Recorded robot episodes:
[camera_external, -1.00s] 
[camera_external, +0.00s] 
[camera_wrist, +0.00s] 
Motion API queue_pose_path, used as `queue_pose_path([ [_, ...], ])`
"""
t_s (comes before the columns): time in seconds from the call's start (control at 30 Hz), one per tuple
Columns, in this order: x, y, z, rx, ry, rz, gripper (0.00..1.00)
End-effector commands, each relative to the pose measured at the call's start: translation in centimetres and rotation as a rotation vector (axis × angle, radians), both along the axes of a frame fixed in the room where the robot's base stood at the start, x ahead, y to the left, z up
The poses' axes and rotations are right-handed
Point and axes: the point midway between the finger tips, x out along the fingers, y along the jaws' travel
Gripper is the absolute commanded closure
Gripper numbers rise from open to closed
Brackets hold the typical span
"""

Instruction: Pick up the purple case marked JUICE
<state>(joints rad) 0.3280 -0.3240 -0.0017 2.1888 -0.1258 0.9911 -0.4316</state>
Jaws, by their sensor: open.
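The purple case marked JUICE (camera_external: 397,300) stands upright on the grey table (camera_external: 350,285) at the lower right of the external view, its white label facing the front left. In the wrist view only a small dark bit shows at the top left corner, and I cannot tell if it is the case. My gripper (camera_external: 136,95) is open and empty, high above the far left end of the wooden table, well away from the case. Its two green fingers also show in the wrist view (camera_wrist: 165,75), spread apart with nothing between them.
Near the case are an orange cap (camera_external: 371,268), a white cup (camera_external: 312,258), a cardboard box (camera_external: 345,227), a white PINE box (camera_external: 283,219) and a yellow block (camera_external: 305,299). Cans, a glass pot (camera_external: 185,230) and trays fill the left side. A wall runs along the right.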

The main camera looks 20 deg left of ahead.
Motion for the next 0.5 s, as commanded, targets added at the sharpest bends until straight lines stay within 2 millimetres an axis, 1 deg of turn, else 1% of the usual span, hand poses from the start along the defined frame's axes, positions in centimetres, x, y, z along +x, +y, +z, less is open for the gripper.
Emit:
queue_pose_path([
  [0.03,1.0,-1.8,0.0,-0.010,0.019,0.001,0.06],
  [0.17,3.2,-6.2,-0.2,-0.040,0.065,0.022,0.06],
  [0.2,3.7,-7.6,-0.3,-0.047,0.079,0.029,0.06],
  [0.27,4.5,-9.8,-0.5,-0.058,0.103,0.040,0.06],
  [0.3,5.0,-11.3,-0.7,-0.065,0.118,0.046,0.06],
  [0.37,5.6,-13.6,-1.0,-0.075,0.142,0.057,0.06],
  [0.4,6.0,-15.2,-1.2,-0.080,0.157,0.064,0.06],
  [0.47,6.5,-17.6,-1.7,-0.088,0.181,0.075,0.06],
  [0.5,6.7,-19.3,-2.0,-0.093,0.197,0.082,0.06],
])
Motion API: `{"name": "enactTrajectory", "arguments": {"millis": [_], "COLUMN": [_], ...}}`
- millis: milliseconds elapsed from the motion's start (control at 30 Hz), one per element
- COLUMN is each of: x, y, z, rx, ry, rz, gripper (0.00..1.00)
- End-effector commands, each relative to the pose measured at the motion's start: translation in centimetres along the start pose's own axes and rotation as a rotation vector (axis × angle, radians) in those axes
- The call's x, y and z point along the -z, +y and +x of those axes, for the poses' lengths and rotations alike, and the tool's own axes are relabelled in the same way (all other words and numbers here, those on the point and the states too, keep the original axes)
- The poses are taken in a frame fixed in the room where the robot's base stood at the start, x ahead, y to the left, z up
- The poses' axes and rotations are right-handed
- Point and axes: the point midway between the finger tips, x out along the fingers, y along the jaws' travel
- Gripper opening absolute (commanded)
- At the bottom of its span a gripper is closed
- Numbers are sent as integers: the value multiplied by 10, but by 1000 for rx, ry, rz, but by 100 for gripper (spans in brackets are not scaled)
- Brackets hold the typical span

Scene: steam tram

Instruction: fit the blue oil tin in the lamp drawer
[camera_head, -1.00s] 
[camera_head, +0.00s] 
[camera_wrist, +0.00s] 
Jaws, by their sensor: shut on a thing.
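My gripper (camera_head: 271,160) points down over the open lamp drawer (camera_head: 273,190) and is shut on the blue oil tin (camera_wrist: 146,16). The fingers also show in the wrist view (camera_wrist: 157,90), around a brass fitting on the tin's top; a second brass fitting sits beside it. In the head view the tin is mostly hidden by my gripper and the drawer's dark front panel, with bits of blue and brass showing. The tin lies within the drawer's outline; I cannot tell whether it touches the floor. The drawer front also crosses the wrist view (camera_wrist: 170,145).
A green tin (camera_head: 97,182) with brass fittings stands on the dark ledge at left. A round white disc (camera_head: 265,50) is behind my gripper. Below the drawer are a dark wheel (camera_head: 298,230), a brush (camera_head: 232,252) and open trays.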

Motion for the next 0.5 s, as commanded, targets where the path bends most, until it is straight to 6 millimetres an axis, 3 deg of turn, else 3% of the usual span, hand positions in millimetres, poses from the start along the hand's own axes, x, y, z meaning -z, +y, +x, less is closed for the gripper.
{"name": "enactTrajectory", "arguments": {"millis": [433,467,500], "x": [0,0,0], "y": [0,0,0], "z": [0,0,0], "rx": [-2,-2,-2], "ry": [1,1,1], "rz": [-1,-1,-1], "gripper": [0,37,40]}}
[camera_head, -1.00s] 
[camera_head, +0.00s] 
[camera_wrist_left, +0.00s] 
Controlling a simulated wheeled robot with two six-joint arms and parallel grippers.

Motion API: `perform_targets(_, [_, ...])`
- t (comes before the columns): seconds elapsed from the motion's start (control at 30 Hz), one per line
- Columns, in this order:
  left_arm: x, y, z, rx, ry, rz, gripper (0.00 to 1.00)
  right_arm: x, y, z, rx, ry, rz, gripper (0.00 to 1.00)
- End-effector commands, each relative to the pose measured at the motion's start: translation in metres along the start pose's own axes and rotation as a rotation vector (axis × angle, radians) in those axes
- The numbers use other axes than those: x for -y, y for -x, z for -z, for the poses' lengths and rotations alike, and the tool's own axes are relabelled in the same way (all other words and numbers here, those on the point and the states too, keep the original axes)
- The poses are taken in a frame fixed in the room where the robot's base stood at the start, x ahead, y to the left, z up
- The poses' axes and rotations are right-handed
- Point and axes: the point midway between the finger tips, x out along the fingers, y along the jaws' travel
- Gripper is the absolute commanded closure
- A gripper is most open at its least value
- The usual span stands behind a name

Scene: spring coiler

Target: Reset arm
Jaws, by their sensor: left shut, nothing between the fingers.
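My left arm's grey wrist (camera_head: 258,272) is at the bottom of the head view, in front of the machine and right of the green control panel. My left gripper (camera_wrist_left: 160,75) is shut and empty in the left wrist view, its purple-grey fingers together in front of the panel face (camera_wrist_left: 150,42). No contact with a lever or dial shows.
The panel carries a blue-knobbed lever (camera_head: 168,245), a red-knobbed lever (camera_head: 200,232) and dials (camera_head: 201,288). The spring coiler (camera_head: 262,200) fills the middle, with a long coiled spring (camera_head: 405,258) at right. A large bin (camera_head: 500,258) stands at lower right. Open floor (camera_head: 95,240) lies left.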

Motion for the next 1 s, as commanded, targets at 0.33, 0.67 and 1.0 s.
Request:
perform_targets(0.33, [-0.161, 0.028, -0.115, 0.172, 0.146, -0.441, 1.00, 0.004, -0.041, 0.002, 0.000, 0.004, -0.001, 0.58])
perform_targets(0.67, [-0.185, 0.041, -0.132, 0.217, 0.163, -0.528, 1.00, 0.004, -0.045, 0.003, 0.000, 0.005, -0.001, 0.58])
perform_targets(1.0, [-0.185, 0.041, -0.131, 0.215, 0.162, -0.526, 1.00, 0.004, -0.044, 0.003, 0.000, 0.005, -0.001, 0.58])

→ **Task brief**: Word for word, extract all the records.

→ **Correct answer**:
[camera_external, -1.00s] 
[camera_external, +0.00s] 
[camera_wrist, +0.00s] 
Motion API queue_pose_path, used as `queue_pose_path([ [_, ...], ])`
"""
t_s (comes before the columns): time in seconds from the call's start (control at 30 Hz), one per tuple
Columns, in this order: x, y, z, rx, ry, rz, gripper (0.00..1.00)
End-effector commands, each relative to the pose measured at the call's start: translation in centimetres and rotation as a rotation vector (axis × angle, radians), both along the axes of a frame fixed in the room where the robot's base stood at the start, x ahead, y to the left, z up
The poses' axes and rotations are right-handed
Point and axes: the point midway between the finger tips, x out along the fingers, y along the jaws' travel
Gripper is the absolute commanded closure
Gripper numbers rise from open to closed
Brackets hold the typical span
"""

Instruction: Pick up the purple case marked JUICE
<state>(joints rad) 0.3280 -0.3240 -0.0017 2.1888 -0.1258 0.9911 -0.4316</state>
Jaws, by their sensor: open.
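The purple case marked JUICE (camera_external: 397,300) stands upright on the grey table (camera_external: 350,285) at the lower right of the external view, its white label facing the front left. In the wrist view only a small dark bit shows at the top left corner, and I cannot tell if it is the case. My gripper (camera_external: 136,95) is open and empty, high above the far left end of the wooden table, well away from the case. Its two green fingers also show in the wrist view (camera_wrist: 165,75), spread apart with nothing between them.
Near the case are an orange cap (camera_external: 371,268), a white cup (camera_external: 312,258), a cardboard box (camera_external: 345,227), a white PINE box (camera_external: 283,219) and a yellow block (camera_external: 305,299). Cans, a glass pot (camera_external: 185,230) and trays fill the left side. A wall runs along the right.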

The main camera looks 20 deg left of ahead.
Motion for the next 0.5 s, as commanded, targets added at the sharpest bends until straight lines stay within 2 millimetres an axis, 1 deg of turn, else 1% of the usual span, hand poses from the start along the defined frame's axes, positions in centimetres, x, y, z along +x, +y, +z, less is open for the gripper.
Emit:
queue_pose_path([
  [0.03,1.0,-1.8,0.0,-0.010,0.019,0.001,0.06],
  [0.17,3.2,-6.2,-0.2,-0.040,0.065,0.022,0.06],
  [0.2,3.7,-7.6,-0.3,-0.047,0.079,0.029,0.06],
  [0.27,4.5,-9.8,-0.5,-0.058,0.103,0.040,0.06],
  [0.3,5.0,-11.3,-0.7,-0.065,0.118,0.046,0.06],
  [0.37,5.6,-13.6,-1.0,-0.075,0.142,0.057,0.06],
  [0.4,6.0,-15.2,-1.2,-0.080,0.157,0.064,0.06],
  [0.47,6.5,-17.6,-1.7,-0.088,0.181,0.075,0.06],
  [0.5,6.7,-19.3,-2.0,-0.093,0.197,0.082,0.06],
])
Motion API: `{"name": "enactTrajectory", "arguments": {"millis": [_], "COLUMN": [_], ...}}`
- millis: milliseconds elapsed from the motion's start (control at 30 Hz), one per element
- COLUMN is each of: x, y, z, rx, ry, rz, gripper (0.00..1.00)
- End-effector commands, each relative to the pose measured at the motion's start: translation in centimetres along the start pose's own axes and rotation as a rotation vector (axis × angle, radians) in those axes
- The call's x, y and z point along the -z, +y and +x of those axes, for the poses' lengths and rotations alike, and the tool's own axes are relabelled in the same way (all other words and numbers here, those on the point and the states too, keep the original axes)
- The poses are taken in a frame fixed in the room where the robot's base stood at the start, x ahead, y to the left, z up
- The poses' axes and rotations are right-handed
- Point and axes: the point midway between the finger tips, x out along the fingers, y along the jaws' travel
- Gripper opening absolute (commanded)
- At the bottom of its span a gripper is closed
- Numbers are sent as integers: the value multiplied by 10, but by 1000 for rx, ry, rz, but by 100 for gripper (spans in brackets are not scaled)
- Brackets hold the typical span

Scene: steam tram

Instruction: fit the blue oil tin in the lamp drawer
[camera_head, -1.00s] 
[camera_head, +0.00s] 
[camera_wrist, +0.00s] 
Jaws, by their sensor: shut on a thing.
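My gripper (camera_head: 271,160) points down over the open lamp drawer (camera_head: 273,190) and is shut on the blue oil tin (camera_wrist: 146,16). The fingers also show in the wrist view (camera_wrist: 157,90), around a brass fitting on the tin's top; a second brass fitting sits beside it. In the head view the tin is mostly hidden by my gripper and the drawer's dark front panel, with bits of blue and brass showing. The tin lies within the drawer's outline; I cannot tell whether it touches the floor. The drawer front also crosses the wrist view (camera_wrist: 170,145).
A green tin (camera_head: 97,182) with brass fittings stands on the dark ledge at left. A round white disc (camera_head: 265,50) is behind my gripper. Below the drawer are a dark wheel (camera_head: 298,230), a brush (camera_head: 232,252) and open trays.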

Motion for the next 0.5 s, as commanded, targets where the path bends most, until it is straight to 6 millimetres an axis, 3 deg of turn, else 3% of the usual span, hand positions in millimetres, poses from the start along the hand's own axes, x, y, z meaning -z, +y, +x, less is closed for the gripper.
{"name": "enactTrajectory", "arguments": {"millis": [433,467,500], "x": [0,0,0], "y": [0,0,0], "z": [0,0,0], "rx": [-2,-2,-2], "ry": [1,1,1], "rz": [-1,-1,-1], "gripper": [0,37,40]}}
[camera_head, -1.00s] 
[camera_head, +0.00s] 
[camera_wrist_left, +0.00s] 
Controlling a simulated wheeled robot with two six-joint arms and parallel grippers.

Motion API: `perform_targets(_, [_, ...])`
- t (comes before the columns): seconds elapsed from the motion's start (control at 30 Hz), one per line
- Columns, in this order:
  left_arm: x, y, z, rx, ry, rz, gripper (0.00 to 1.00)
  right_arm: x, y, z, rx, ry, rz, gripper (0.00 to 1.00)
- End-effector commands, each relative to the pose measured at the motion's start: translation in metres along the start pose's own axes and rotation as a rotation vector (axis × angle, radians) in those axes
- The numbers use other axes than those: x for -y, y for -x, z for -z, for the poses' lengths and rotations alike, and the tool's own axes are relabelled in the same way (all other words and numbers here, those on the point and the states too, keep the original axes)
- The poses are taken in a frame fixed in the room where the robot's base stood at the start, x ahead, y to the left, z up
- The poses' axes and rotations are right-handed
- Point and axes: the point midway between the finger tips, x out along the fingers, y along the jaws' travel
- Gripper is the absolute commanded closure
- A gripper is most open at its least value
- The usual span stands behind a name

Scene: spring coiler

Target: Reset arm
Jaws, by their sensor: left shut, nothing between the fingers.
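My left arm's grey wrist (camera_head: 258,272) is at the bottom of the head view, in front of the machine and right of the green control panel. My left gripper (camera_wrist_left: 160,75) is shut and empty in the left wrist view, its purple-grey fingers together in front of the panel face (camera_wrist_left: 150,42). No contact with a lever or dial shows.
The panel carries a blue-knobbed lever (camera_head: 168,245), a red-knobbed lever (camera_head: 200,232) and dials (camera_head: 201,288). The spring coiler (camera_head: 262,200) fills the middle, with a long coiled spring (camera_head: 405,258) at right. A large bin (camera_head: 500,258) stands at lower right. Open floor (camera_head: 95,240) lies left.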

Motion for the next 1 s, as commanded, targets at 0.33, 0.67 and 1.0 s.
Request:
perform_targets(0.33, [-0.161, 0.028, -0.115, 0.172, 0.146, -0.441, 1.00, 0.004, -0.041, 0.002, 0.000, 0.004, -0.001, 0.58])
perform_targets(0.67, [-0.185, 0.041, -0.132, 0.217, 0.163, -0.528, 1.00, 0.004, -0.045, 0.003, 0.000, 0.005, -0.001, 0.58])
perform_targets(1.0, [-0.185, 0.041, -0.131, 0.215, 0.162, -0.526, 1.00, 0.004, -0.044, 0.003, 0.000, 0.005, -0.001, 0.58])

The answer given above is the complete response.